# [GIVEN EXERCISE]
Locate the word "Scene" in the entries below, then gather every line that holds it.

# [TASK MATERIAL]
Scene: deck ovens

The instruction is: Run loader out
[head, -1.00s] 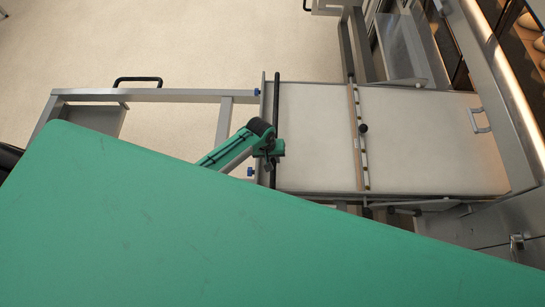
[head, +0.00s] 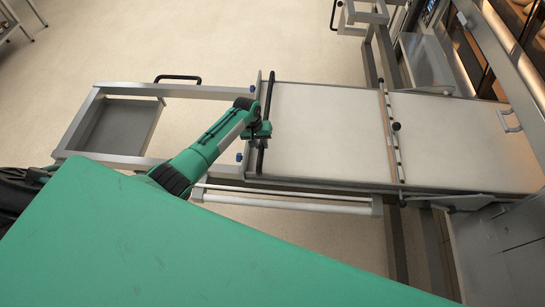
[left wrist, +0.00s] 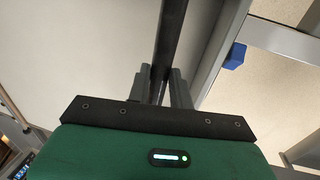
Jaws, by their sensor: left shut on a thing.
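The loader (head: 330,130) is a flat pale belt bed on a metal frame, reaching right toward the oven front. A black bar handle (head: 267,95) runs across its left end. My left gripper (head: 262,130) is shut on this handle near its lower part. In the left wrist view the two fingers (left wrist: 159,85) close around the dark bar (left wrist: 171,35). A crossbar with a black knob (head: 396,126) lies over the belt, right of the middle. The right gripper does not show.
The loader's open side frame (head: 170,90) with a grey tray (head: 117,127) extends left. A second black handle (head: 178,78) sits on that frame. Oven doors (head: 515,45) stand at the far right. The pale floor (head: 200,35) beyond is clear.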

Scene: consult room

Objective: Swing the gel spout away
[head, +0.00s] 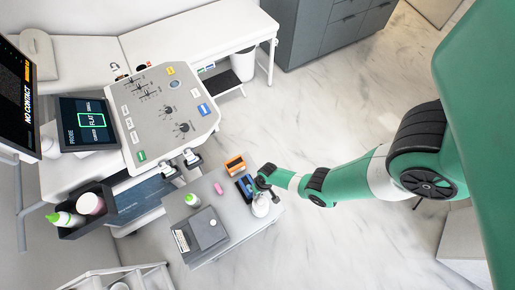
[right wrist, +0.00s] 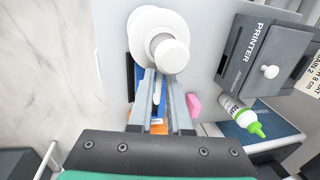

# [RESPONSE TO THIS TASK]
Scene: deck ovens
Scene: consult room

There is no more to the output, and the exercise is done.